## Short task
Beginning at the line containing "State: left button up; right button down", output every line to the end of the data below exactly as it appears.

-- BEGIN --

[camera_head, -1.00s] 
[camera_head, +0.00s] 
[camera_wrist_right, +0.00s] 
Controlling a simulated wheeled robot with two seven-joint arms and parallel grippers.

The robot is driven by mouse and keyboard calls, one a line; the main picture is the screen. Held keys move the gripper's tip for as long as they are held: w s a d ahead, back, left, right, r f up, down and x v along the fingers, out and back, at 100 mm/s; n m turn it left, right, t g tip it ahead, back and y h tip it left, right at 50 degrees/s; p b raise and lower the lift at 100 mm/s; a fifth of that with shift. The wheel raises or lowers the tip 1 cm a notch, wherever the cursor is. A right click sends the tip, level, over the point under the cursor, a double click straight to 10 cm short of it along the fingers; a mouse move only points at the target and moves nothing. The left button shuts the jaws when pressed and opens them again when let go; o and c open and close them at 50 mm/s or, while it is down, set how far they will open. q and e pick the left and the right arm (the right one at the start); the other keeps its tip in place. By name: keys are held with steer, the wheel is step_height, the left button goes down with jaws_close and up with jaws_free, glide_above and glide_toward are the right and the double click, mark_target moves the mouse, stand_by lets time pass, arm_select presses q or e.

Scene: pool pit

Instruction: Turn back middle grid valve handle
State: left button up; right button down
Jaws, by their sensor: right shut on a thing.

-- END --

## Output of the exercise
State: left button up; right button down
Jaws, by their sensor: right shut on a thing.

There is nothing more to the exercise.